◆ **DATA**
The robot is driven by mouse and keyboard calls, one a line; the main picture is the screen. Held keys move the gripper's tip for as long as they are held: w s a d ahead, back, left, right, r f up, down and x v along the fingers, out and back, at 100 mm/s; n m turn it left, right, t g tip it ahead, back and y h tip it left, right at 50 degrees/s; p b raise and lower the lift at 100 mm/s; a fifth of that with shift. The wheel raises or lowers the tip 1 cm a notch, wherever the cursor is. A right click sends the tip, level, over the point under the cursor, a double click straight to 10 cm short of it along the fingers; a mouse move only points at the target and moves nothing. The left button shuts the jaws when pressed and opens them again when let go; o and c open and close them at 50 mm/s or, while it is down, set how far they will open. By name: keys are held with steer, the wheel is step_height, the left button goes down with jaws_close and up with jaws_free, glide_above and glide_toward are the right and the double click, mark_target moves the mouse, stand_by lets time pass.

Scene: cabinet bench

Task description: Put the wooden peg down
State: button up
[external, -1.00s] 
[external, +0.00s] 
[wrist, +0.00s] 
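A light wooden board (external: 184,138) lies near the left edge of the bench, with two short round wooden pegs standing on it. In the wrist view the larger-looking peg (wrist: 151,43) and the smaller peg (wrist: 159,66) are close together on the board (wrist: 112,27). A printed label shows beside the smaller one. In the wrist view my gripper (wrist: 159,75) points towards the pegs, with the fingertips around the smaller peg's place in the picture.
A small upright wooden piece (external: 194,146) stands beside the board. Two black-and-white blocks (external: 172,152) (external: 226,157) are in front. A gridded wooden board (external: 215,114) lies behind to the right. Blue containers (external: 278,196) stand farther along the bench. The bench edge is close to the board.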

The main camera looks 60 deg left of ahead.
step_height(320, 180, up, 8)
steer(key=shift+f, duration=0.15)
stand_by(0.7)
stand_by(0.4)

---

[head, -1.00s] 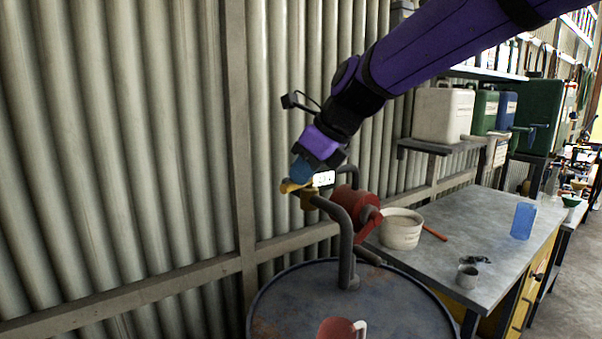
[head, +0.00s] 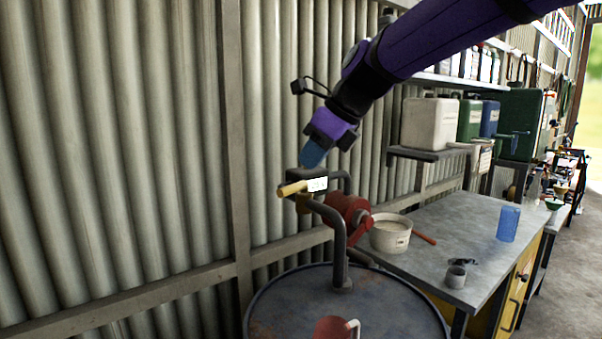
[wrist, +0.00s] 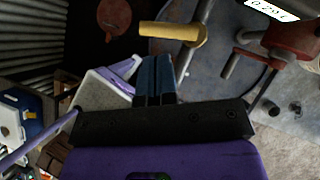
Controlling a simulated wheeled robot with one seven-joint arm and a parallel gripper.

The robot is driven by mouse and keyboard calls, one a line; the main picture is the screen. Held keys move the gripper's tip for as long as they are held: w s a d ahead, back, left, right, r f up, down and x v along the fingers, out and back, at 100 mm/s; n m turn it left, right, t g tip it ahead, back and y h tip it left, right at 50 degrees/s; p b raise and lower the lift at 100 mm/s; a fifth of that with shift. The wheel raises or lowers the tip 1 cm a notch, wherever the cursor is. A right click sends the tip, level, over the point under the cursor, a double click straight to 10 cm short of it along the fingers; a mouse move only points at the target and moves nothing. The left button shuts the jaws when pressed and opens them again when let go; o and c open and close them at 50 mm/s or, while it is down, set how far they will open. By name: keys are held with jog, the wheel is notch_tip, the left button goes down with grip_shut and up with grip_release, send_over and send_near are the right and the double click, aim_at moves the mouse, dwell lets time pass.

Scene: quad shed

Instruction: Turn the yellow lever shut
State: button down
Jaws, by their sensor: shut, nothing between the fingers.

---

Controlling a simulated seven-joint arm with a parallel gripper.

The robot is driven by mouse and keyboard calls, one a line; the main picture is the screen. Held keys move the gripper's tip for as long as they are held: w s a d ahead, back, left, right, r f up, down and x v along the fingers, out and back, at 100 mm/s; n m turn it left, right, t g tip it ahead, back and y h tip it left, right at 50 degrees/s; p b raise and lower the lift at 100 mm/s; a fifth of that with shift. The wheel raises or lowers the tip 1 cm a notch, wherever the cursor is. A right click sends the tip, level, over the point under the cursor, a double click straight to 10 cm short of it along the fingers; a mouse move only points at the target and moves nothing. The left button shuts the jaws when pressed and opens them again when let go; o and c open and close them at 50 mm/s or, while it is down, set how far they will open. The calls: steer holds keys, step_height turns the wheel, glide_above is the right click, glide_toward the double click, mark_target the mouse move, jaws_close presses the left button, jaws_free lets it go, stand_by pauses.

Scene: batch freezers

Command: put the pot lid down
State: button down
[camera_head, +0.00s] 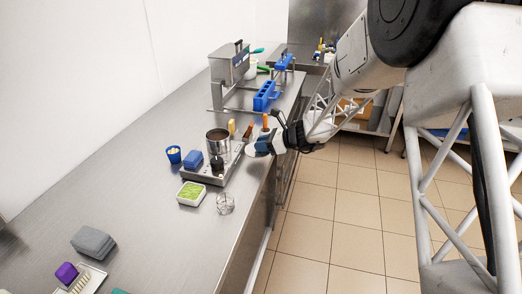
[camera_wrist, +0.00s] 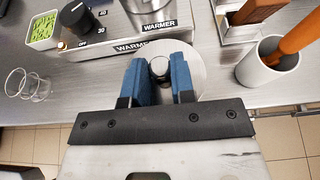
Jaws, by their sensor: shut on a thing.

◆ **TASK**
Pull every line containing "Controlling" out of the records.

◆ **EXERCISE SOLUTION**
Controlling a simulated wheeled robot with one seven-joint arm and a parallel gripper.
Controlling a simulated seven-joint arm with a parallel gripper.

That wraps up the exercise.